→ Set task: Show each line of the data below that has the string "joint" in it.
**** Information shown
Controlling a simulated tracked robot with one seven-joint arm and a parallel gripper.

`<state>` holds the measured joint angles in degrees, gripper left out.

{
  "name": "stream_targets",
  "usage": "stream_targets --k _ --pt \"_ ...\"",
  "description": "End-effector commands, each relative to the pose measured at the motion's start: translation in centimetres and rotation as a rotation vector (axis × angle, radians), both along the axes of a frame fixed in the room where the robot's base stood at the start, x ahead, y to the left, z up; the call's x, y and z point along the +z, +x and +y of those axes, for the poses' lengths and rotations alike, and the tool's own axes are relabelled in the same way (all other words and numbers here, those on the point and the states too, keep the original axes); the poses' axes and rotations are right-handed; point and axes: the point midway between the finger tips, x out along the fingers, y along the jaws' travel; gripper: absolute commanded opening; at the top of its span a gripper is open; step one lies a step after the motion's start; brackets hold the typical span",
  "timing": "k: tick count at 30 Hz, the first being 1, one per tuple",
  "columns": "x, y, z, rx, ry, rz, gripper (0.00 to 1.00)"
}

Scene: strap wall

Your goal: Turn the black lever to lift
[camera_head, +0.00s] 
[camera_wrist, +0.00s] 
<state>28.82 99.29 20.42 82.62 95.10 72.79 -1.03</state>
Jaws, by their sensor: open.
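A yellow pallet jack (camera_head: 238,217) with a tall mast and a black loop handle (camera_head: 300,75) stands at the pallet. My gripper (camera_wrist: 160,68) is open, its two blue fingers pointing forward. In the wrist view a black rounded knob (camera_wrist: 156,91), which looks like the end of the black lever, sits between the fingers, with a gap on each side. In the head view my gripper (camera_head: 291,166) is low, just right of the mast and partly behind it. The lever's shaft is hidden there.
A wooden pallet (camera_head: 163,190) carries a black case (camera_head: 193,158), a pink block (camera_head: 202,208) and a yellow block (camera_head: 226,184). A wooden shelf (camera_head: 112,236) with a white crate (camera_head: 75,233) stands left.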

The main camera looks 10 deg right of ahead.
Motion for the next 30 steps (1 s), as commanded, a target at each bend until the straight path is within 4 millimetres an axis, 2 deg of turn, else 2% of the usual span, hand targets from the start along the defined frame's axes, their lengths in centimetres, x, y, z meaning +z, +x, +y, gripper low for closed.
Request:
********
→ Solution to the exercise:
Controlling a simulated tracked robot with one seven-joint arm and a parallel gripper.
`<state>` holds the measured joint angles in degrees, gripper left out.

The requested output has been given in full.